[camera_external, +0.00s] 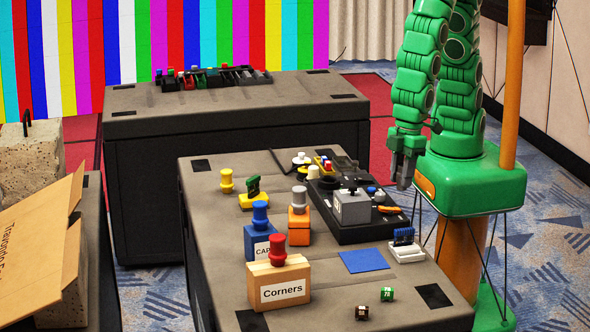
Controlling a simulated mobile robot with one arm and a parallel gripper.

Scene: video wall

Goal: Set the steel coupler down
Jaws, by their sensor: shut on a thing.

******************************

= Description of the task =
Every line above should be returned exactly; the pictures stay out.

= Answer for the task =
[camera_external, +0.00s] 
Controlling a simulated mobile robot with one arm and a parallel gripper.

Scene: video wall

Goal: Set the steel coupler down
Jaws, by their sensor: shut on a thing.

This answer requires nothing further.